Cabin 90 has a cylindrical body, its conical roof being anchored to an upper portion of elevator cable 93 while its hemispherical bottom is attached to the lower portion of the cable. Anchors 94, 94' constitute a supplemental braking system when the tension of cable 93 diminishes noticeably. Furthermore, annular air chamber 92 disposed around the periphery of the cylindrical cabin body at its lower end may be inflated to provide additional braking power. The inflation of air chamber 92 may be proportional to the weight of the body or bodies supported by the floor of the cabin which rests on chamber 92. Alternatively or supplemental a capsule filled with a gaseous fluid (not shown) may be in communication with the air chamber, this communication being opened by control handle 91 in the cabin.

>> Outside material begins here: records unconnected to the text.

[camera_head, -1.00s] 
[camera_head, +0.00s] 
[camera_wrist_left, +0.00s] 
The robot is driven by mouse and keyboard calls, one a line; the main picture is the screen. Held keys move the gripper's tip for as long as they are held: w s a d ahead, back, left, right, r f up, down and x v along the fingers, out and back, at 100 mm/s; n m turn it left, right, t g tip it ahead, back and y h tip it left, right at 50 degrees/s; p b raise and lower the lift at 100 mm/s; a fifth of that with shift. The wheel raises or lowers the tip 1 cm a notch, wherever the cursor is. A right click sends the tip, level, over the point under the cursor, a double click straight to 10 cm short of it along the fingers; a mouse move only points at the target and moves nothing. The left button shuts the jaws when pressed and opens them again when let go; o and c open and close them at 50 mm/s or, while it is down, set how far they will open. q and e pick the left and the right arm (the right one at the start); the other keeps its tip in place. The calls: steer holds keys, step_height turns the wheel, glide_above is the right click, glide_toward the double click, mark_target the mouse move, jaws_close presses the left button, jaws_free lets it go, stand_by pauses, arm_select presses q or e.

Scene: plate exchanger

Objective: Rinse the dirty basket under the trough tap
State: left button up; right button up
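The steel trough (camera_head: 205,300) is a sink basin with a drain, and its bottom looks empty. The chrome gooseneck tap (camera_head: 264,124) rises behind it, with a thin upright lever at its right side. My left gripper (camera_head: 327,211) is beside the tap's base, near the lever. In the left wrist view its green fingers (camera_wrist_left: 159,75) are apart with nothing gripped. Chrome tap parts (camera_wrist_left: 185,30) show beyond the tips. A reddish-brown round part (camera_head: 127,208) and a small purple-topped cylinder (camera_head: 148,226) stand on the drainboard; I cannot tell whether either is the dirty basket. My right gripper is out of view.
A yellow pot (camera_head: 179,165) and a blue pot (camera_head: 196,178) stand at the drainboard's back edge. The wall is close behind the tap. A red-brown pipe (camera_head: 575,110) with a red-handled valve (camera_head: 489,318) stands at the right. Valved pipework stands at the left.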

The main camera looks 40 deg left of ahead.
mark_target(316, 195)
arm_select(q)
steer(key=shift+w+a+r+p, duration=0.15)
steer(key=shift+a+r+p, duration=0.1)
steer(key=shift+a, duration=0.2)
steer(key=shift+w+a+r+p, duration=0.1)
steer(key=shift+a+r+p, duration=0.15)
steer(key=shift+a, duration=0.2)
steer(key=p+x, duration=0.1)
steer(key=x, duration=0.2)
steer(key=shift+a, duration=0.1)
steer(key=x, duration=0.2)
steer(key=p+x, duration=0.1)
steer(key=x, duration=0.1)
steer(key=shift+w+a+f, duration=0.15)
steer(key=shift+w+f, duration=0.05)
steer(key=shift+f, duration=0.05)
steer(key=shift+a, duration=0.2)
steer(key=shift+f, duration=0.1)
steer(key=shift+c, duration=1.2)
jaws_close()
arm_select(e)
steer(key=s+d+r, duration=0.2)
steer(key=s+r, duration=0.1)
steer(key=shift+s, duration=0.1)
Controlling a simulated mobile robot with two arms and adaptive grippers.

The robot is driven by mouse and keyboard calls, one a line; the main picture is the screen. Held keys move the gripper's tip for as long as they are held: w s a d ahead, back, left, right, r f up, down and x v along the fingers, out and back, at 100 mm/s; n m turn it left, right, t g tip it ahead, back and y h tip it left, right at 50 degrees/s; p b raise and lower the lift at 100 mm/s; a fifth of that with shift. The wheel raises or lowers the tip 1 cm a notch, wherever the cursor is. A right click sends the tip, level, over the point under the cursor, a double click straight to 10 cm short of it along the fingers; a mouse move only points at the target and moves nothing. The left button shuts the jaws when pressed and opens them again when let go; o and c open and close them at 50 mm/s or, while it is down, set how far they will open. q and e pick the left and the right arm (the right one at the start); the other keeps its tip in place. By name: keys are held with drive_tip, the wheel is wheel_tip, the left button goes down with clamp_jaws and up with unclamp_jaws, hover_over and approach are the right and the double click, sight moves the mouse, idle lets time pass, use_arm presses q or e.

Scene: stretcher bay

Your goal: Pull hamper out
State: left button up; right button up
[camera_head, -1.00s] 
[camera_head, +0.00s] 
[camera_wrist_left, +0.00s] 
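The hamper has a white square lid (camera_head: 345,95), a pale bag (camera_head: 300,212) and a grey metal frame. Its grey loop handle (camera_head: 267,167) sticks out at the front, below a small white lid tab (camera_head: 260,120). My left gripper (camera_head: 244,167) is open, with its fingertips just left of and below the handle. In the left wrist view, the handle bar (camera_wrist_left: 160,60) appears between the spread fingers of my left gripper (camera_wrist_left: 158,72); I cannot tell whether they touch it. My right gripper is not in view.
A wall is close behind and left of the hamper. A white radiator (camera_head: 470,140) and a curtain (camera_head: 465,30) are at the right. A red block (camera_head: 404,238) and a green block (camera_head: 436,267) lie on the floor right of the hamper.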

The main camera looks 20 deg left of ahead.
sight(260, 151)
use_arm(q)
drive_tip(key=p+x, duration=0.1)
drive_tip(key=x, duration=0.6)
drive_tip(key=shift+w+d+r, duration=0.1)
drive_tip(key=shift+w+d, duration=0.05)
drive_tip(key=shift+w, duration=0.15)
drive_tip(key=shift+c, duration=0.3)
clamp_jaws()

The apparatus of this invention constitutes a device for the simplest and most comfortable evacuation of people trapped in a building or any other high structure by fire or other disaster, such as an earthquake or explosion. It consists essentially of a textile tubular device so constructed as to stretch radially while remaining stable vertically. Any person, conscious or unconscious, entering the tubular device will descent slowly, irrespective of their weight, the rate of descent being controlleable by the position of the body.
The rescue system assures rapid evacuation while causing no dizziness to the evacuee and thus reduces panic. It may be produced in a mobile version and is not bulky, and may be rapidly erected, leaving other exits, such as stairs and elevators, free for rescuers. It enables invalids, wounded and unconscious persons to be evacuated from any type of high or low rise building or tower, as well as from ships, oil drilling derricks or platforms, aircraft on the ground or hovering helicopters. It may be provided with access points at several levels and may be adapted for use as an elevator.
It will be clearly understood that various modifications and changes of the described embodiments may occur to those skilled in the art, particularly after benefitting from the present teaching, without departing from the spirit and scope of this invention as defined by the appended claims.